Todo el mundo habla de cambios profundos pero nadie sabe realmente hacia dónde. El nuevo entorno –confuso, inestable, complejo- requiere importantes dosis de liderazgo en los asuntos públicos. A todos los niveles. Al máximo nivel político, por supuesto. Pero también es preciso liderazgo profesional basado en una alta capacitación y una nueva cultura de emprendimiento interno y de responsabilización que anteponga vocación y reputación a intereses particulares.
Tampoco es suficiente. Hoy más que nunca es
imposible liderar en la esfera pública sin hablar de valores, conductas éticas
puestas todas ellas al servicio del bien común y del interés general que refuercen la dañada y maltrecha
credibilidad y legitimidad de las instituciones.

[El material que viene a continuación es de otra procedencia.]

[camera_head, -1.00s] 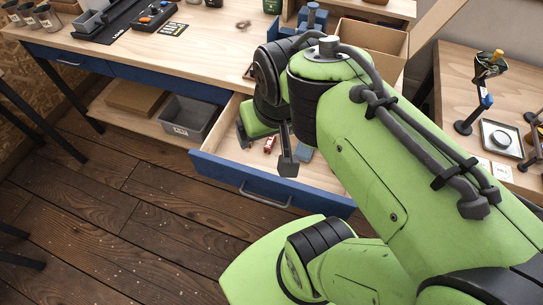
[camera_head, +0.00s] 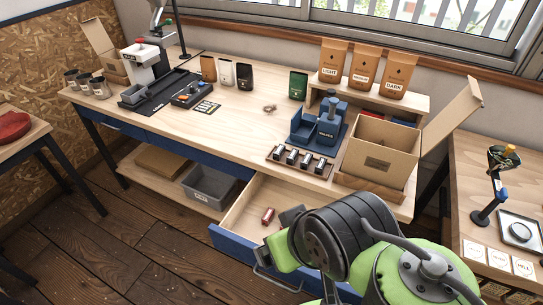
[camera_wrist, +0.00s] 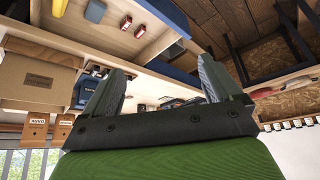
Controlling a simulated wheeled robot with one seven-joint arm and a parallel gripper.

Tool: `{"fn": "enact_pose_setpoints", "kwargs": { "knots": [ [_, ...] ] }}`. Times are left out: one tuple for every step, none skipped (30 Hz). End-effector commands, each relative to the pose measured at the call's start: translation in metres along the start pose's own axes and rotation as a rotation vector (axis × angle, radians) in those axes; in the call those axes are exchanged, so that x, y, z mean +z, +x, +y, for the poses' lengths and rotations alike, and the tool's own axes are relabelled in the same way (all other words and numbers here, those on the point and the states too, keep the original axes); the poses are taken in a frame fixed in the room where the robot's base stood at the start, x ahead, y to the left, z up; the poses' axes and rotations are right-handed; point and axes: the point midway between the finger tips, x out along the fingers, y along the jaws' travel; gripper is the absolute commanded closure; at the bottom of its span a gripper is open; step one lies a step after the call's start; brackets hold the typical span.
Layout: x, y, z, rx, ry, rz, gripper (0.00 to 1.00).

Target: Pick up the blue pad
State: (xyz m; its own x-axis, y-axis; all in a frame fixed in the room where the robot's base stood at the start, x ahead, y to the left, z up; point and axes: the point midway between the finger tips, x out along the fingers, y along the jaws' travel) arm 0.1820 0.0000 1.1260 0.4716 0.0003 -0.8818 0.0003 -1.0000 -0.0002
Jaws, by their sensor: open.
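My gripper (camera_wrist: 160,88) shows in the wrist view with its two dark fingers spread wide and nothing between them. A small blue block-like thing (camera_wrist: 95,11), which looks like the blue pad, lies in the open drawer (camera_wrist: 150,45) at the top of the wrist view, well apart from the fingers. In the head view the same drawer (camera_head: 238,212) stands open below the bench, and my arm covers its right part. The blue pad cannot be made out there. A red item (camera_head: 267,215) lies in the drawer.
The bench (camera_head: 235,105) carries a cardboard box (camera_head: 378,150), a blue caddy (camera_head: 325,128), a row of small cylinders (camera_head: 300,158) and several bags. A grey bin (camera_head: 210,186) sits on the lower shelf. A side table (camera_head: 470,190) stands at right. The floor at left is clear.

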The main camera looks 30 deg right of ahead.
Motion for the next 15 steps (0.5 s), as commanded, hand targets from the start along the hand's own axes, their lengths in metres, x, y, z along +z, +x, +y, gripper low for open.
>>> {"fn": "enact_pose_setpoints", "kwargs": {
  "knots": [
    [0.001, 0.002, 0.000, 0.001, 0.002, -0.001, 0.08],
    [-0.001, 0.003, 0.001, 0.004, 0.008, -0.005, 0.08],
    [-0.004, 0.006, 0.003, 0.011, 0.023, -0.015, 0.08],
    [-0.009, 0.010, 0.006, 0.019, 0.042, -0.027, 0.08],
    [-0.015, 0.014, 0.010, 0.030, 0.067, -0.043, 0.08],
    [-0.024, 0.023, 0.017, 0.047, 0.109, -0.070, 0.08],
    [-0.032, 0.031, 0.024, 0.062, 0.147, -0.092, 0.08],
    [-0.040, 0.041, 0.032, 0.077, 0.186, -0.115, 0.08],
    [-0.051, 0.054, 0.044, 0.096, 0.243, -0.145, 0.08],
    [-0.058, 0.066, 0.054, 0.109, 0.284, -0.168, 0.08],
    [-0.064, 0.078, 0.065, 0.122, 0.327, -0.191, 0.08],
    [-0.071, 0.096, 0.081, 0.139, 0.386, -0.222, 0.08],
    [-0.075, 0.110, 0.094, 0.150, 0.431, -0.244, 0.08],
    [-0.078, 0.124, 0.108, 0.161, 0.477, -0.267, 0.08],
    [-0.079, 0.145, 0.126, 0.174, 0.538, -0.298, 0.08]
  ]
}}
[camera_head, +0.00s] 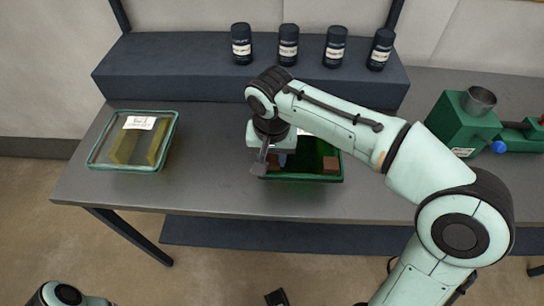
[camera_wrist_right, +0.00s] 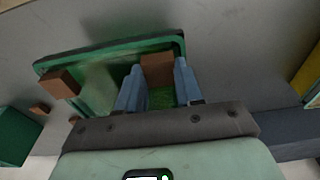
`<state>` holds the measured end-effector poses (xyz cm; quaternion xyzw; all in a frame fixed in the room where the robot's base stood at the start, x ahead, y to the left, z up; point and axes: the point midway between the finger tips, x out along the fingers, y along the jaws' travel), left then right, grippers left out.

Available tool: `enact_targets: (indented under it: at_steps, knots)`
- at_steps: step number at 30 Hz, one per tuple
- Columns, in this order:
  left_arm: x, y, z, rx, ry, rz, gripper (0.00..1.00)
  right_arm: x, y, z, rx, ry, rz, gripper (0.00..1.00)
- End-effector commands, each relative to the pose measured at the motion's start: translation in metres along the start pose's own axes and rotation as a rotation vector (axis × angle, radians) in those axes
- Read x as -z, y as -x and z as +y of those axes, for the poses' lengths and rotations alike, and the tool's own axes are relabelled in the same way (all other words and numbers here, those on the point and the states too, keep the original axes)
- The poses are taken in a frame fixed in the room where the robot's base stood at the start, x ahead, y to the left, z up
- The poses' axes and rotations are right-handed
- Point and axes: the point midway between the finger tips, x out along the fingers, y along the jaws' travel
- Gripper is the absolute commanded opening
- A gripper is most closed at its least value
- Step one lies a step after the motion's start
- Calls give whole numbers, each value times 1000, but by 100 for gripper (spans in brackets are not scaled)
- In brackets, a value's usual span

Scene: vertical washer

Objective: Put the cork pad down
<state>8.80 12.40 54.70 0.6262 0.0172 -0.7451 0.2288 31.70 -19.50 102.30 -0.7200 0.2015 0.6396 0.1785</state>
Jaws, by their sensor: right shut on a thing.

El liderazgo público en última
instancia debe ser un liderazgo ético que ponga en práctica unas virtudes
-hábitos que ayuden a decidir correctamente- y fomente unos valores. Entre
ellos está el anteponer el servicio a la sociedad y el cumplimiento de las
leyes por encima de cualesquiera otras ambiciones personales, profesionales o
partidistas; la vocación de servir frente a la ambición, la conspiración y el
afán por el poder.
En definitiva si “el ser humano no es un fin en sí mismo sino que lo es
a los demás” (Sonnefeld A.) el concepto de un buen liderazgo público no ha de
separarse de la orientación al servicio y de la práctica de la virtud. Así
deberían ser nuestros líderes públicos en el siglo XXI.